One reason for the growth in secret bills, said Fellows, who has been with the Legislature since the 1980s, is “gamesmanship” being played by some cagey lawmakers.

Each 45-day general session ends in early March. The first day to file bills for the next session is May 15.

Internal bill drafting rules operate like this:

— Bills drafted and passed by interim study committees get top bill-drafting priority.

— Then each lawmaker gets three “priority bills” – which the legislator himself names, and those priority bills get worked on right after the committee bills.

— Then bills are researched and drafted by staff in a “first in, first out” basis.

So cagey lawmakers will come in on May 15 and open, say, 15 bill files, with internal titles like “government amendments,” or “human service changes” and keep those bill files secret.

Those act as drafting placeholders, explained Fellows.

Then those cagey lawmakers can come to drafting attorneys just before the bill-introduction deadline (the second week of each 45-day session) and say: “Take one of my 15 protected bill files and write me this bill and I want it in two days.”

Other work the drafting attorney is working on (beside a priority bill) with a lower “first in, first out” date, must be put aside, and the secret, early-filed bill must be worked on.

There’s an added dimension to this, as pointed out by Brown (who used to be the House parliamentarian and knows all the ins and outs of legislative procedure).

Not all bills become known even after they have been formally introduced and numbered.

Lawmakers can introduce a “boxcar” bill on the bill-filing deadline – it has a number and a short title, like “Government Amendments,” but have no text.

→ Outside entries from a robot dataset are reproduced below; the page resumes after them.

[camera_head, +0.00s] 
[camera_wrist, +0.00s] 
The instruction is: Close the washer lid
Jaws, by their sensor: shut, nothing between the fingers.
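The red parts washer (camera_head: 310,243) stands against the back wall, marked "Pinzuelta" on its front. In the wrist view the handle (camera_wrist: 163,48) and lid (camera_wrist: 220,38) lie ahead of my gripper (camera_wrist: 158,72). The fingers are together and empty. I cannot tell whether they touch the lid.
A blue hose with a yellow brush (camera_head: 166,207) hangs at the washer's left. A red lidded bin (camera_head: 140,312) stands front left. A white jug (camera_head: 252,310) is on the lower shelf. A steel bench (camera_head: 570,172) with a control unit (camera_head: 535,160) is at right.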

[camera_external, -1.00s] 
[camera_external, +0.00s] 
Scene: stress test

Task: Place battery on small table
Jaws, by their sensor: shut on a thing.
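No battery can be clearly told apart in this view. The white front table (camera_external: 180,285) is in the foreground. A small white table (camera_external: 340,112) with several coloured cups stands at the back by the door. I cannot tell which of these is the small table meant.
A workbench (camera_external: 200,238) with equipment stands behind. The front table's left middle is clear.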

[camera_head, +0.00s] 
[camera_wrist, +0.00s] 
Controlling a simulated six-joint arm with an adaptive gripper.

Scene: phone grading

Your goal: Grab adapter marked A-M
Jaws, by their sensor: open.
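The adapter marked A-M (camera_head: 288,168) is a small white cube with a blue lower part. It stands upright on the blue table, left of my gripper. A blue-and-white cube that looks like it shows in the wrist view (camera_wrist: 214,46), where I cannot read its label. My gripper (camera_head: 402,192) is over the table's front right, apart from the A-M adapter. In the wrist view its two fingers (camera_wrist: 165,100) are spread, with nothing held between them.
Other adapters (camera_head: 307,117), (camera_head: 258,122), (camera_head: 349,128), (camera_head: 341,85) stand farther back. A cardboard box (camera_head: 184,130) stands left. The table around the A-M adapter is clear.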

Later in the session, the lawmaker can drop in bill text; change the bill title to what the bill is really about, and starting running it through the hearing and adoption process.

Thus, a legislator can open what will become a very controversial bill, keep it secret during drafting, make it a “boxcar” on the bill filing deadline, and spring it on the public and colleagues with only days left in the session.

Just Google HB477 in the 2011 Legislature and you’ll see how this works.

Brown and Hillyard talked about putting an internal deadline on secret bills – like letting a bill stay secret for 20 days or 30 days after a bill file is opened, and then requiring the bill to be made public or abandoned or re-filed (and thus lose it’s priority in the bill-drafting process).

In the end, committee members said it would probably be better to have a date deadline – likeDec. 1, or Jan. 1 — and by those dates have all “protected” bills be made public or be abandoned by their publicity-shy sponsors.

It has gotten to the point, said Fellows, that some lawmakers keep all of their bills secret, or by far most of them.

Brown asked committee members how many secret bills they are now working on.

Several sheepish grins.

So Brown announced he has only one bill file open, and it is secret. (He didn’t say what the bill is.)

Rep. Mike McKell, R-Spanish Fork, said he has five bill files open, one is public, four are secret. (He didn’t name the secret ones, either.)

Several members said they don’t want to make public some bills they are working on because they will be bugged by special interest groups, lobbyists or the media who want to know what they are up to.

Often legislators need time to formulate their own thinking, quietly build supporting coalitions and/or make other deals before making their intentions public.

Already this interim, there is much speculation about bills that could amend or repeal SB54 – the controversial law/compromise over how political parties pick their nominees; as well as a number of bills that have to do with same-sex marriage and gay rights.

Some of those bills could be “dropped” late into the 2015 Legislature, which begins Jan. 26.

Ultimately, it will be up to GOP leaders and the House and Senate Republican caucuses to decide what to do with secret bills, if anything.

And changes will likely come through internal legislative rules that are publicly voted on during the Legislature’s general session.